======== Data provided ========

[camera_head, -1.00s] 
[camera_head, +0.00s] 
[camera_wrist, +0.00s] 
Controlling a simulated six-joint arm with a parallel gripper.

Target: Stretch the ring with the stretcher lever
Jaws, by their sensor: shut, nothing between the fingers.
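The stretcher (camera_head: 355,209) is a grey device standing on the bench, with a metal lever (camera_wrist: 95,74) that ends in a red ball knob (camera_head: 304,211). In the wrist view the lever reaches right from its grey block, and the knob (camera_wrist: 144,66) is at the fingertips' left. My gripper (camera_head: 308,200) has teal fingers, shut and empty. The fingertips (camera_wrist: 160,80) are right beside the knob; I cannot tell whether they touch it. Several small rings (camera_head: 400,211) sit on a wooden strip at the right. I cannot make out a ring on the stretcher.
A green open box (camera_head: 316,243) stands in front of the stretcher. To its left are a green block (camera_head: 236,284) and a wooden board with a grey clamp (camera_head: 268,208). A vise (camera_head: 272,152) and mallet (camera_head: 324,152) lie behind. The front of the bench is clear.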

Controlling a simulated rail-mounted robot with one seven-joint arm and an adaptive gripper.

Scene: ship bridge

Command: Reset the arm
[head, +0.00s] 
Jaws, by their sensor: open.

========

*Problem to work on:* Reproduce the lines exactly, taking as the first line the one with "[camera_head, +0.00s]" and as the last line the one with "Target: Stretch the", and include nothing else.

*Exercise response:*
[camera_head, +0.00s] 
[camera_wrist, +0.00s] 
Controlling a simulated six-joint arm with a parallel gripper.

Target: Stretch the ring with the stretcher lever

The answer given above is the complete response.